▸ Data for this task
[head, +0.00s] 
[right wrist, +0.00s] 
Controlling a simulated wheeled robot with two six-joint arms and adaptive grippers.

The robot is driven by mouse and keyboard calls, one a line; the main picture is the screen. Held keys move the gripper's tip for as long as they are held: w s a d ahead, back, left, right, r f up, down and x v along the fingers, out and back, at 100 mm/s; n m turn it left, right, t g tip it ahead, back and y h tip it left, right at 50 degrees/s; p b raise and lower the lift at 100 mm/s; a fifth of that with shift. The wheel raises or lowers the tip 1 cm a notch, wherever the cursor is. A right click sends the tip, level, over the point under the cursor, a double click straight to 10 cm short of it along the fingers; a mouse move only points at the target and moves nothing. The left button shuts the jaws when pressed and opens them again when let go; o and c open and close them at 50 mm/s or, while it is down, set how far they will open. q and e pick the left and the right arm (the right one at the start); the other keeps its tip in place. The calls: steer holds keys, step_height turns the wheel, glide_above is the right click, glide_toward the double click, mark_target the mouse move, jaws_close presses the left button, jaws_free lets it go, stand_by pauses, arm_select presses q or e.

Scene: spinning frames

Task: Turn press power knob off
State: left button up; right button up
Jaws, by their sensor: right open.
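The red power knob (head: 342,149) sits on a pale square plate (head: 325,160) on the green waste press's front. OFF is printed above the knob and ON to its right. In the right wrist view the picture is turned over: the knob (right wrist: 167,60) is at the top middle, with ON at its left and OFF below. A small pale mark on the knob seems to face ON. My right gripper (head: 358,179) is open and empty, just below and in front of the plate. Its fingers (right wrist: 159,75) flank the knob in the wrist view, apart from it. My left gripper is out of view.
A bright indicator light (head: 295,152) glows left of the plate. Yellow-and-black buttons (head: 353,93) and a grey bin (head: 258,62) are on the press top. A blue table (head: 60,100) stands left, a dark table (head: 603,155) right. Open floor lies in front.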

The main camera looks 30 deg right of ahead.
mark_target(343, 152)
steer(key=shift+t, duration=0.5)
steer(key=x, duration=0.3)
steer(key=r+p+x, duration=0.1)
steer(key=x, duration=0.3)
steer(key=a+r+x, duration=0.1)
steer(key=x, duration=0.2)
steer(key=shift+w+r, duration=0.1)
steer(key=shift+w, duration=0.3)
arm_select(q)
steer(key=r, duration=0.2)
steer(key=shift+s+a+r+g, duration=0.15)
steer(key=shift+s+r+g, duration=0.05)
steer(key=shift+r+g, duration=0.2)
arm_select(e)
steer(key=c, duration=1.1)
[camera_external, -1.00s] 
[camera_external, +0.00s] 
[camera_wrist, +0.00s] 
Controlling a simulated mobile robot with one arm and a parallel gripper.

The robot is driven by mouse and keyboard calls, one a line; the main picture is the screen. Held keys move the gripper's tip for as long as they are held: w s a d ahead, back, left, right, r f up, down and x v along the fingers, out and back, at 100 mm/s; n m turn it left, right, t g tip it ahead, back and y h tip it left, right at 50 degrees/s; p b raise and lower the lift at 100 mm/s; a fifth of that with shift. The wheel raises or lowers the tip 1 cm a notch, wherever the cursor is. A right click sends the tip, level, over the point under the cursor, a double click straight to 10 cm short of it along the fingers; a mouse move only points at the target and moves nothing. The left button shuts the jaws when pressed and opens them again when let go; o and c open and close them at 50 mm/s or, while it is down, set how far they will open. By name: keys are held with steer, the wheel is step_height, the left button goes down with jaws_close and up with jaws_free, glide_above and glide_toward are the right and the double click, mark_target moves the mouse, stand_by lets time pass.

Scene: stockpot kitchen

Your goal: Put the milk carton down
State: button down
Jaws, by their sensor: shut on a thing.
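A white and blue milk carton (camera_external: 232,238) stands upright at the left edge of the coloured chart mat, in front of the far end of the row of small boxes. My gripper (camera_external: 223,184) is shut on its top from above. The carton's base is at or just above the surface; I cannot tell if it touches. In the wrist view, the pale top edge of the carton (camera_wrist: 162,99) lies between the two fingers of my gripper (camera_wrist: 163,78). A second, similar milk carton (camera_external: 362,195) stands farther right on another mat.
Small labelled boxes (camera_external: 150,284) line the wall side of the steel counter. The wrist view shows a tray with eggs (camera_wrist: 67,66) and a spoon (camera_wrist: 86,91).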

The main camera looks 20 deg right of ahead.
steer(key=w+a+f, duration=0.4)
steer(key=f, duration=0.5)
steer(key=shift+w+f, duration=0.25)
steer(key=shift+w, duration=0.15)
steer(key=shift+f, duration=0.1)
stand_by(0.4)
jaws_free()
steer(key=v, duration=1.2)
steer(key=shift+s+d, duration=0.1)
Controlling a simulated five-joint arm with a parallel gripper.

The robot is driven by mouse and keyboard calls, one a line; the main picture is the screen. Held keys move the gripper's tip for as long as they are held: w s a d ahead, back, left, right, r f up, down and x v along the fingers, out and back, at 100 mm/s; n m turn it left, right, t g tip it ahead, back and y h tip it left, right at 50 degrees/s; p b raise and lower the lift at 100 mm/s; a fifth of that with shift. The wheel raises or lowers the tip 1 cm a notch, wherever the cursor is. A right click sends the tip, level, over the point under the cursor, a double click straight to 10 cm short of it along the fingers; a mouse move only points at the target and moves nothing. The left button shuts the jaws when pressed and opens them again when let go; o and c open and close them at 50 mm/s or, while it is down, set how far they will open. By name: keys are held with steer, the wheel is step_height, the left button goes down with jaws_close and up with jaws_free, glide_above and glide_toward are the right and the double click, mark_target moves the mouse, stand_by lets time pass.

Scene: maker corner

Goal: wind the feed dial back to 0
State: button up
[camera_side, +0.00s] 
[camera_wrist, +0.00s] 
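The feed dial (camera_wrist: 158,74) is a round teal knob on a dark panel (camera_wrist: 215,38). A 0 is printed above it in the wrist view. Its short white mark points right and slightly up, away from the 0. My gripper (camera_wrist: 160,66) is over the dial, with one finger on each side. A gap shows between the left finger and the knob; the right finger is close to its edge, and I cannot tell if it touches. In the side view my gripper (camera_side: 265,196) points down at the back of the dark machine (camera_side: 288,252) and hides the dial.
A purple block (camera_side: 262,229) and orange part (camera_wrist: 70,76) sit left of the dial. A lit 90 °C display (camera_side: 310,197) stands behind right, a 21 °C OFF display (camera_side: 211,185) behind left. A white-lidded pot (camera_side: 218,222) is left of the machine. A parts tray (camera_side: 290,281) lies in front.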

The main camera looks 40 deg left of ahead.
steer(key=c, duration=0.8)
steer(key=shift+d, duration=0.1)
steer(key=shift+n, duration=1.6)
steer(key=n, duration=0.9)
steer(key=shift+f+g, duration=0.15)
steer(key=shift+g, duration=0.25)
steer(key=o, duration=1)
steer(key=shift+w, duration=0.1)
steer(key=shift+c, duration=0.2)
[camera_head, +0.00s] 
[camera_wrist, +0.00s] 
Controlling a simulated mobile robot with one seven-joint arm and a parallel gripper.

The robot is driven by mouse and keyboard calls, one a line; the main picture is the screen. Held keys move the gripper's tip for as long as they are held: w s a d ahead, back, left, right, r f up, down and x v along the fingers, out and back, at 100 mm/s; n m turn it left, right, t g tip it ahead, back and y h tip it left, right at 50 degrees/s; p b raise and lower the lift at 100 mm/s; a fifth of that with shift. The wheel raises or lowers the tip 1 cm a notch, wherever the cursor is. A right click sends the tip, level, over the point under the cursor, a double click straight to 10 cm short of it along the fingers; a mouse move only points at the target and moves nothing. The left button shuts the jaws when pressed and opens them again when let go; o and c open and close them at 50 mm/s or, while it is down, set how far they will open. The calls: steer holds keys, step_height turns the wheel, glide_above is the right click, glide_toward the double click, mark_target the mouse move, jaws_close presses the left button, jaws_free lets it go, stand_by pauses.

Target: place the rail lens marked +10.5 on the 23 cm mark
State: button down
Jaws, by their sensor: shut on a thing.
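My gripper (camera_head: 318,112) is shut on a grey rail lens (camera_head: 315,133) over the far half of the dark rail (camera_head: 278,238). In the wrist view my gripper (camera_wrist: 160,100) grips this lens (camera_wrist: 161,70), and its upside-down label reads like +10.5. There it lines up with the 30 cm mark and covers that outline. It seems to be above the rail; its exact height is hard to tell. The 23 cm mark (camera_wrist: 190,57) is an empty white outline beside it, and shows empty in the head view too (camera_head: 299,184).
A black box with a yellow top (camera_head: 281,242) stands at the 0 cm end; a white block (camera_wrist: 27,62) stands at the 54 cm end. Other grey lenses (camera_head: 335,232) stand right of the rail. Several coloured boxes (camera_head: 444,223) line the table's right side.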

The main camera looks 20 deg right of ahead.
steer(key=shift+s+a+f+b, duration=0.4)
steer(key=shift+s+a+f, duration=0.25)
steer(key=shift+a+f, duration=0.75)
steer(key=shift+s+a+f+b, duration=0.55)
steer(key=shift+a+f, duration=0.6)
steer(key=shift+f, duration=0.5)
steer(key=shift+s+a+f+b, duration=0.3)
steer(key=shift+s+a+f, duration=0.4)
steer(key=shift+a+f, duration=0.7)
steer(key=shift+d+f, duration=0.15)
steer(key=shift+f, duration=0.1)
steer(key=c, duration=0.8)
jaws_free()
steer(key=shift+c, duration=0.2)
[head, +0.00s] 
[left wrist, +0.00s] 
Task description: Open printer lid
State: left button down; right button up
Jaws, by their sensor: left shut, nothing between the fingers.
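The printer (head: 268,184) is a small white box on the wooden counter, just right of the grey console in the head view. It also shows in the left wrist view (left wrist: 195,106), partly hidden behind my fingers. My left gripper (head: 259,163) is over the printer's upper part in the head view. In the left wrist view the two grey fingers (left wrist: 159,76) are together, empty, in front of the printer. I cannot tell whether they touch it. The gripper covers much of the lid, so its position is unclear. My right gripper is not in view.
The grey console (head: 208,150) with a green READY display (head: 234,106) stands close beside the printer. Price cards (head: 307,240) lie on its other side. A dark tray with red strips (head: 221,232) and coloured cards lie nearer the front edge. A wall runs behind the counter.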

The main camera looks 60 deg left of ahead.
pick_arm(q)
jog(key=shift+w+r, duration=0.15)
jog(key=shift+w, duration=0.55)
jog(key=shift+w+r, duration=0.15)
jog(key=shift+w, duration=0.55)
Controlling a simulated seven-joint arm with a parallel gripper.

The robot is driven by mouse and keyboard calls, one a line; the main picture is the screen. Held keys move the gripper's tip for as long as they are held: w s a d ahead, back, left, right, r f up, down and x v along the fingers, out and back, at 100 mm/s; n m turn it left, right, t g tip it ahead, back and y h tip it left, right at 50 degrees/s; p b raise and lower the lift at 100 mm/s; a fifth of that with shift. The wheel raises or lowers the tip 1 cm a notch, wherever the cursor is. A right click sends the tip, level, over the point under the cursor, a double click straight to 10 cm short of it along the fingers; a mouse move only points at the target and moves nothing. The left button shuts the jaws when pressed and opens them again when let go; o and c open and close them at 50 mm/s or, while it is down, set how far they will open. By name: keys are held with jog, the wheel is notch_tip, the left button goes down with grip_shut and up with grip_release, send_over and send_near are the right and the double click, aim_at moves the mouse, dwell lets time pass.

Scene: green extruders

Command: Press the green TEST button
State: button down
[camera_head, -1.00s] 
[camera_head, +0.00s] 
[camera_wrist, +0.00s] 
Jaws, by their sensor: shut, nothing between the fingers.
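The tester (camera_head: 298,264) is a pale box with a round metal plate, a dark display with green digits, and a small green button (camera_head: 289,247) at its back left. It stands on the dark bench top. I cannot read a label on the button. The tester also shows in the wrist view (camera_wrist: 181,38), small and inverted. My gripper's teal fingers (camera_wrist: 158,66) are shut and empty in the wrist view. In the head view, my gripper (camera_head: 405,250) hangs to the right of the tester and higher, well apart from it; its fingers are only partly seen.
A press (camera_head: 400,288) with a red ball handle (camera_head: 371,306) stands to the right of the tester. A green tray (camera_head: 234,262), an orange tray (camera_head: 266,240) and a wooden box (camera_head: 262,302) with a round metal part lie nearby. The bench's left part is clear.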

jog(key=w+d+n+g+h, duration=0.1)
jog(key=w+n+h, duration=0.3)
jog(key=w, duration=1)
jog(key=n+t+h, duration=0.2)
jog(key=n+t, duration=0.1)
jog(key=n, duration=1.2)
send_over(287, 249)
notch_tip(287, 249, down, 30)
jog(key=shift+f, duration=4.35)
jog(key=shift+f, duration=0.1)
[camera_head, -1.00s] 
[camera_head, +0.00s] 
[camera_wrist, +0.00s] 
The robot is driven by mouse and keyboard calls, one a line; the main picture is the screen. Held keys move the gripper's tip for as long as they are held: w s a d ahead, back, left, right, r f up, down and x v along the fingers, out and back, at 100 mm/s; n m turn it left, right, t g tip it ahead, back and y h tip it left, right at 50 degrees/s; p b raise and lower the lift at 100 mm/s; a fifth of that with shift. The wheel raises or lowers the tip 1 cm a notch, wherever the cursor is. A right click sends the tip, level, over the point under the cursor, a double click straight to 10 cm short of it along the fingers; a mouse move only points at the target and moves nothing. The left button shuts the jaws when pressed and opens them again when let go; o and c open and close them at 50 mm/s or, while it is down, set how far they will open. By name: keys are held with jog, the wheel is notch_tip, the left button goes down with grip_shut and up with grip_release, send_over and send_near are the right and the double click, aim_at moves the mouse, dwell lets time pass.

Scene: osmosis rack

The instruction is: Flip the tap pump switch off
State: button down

▸ What you need to do
Exactly as written, please reproduce the lines from the first line of the data to the line containing "State: left button up; right button up", inclusive, and nothing else.

▸ Response to this task
[head, +0.00s] 
[right wrist, +0.00s] 
Controlling a simulated wheeled robot with two six-joint arms and adaptive grippers.

The robot is driven by mouse and keyboard calls, one a line; the main picture is the screen. Held keys move the gripper's tip for as long as they are held: w s a d ahead, back, left, right, r f up, down and x v along the fingers, out and back, at 100 mm/s; n m turn it left, right, t g tip it ahead, back and y h tip it left, right at 50 degrees/s; p b raise and lower the lift at 100 mm/s; a fifth of that with shift. The wheel raises or lowers the tip 1 cm a notch, wherever the cursor is. A right click sends the tip, level, over the point under the cursor, a double click straight to 10 cm short of it along the fingers; a mouse move only points at the target and moves nothing. The left button shuts the jaws when pressed and opens them again when let go; o and c open and close them at 50 mm/s or, while it is down, set how far they will open. q and e pick the left and the right arm (the right one at the start); the other keeps its tip in place. The calls: steer holds keys, step_height turns the wheel, glide_above is the right click, glide_toward the double click, mark_target the mouse move, jaws_close presses the left button, jaws_free lets it go, stand_by pauses, arm_select presses q or e.

Scene: spinning frames

Task: Turn press power knob off
State: left button up; right button up

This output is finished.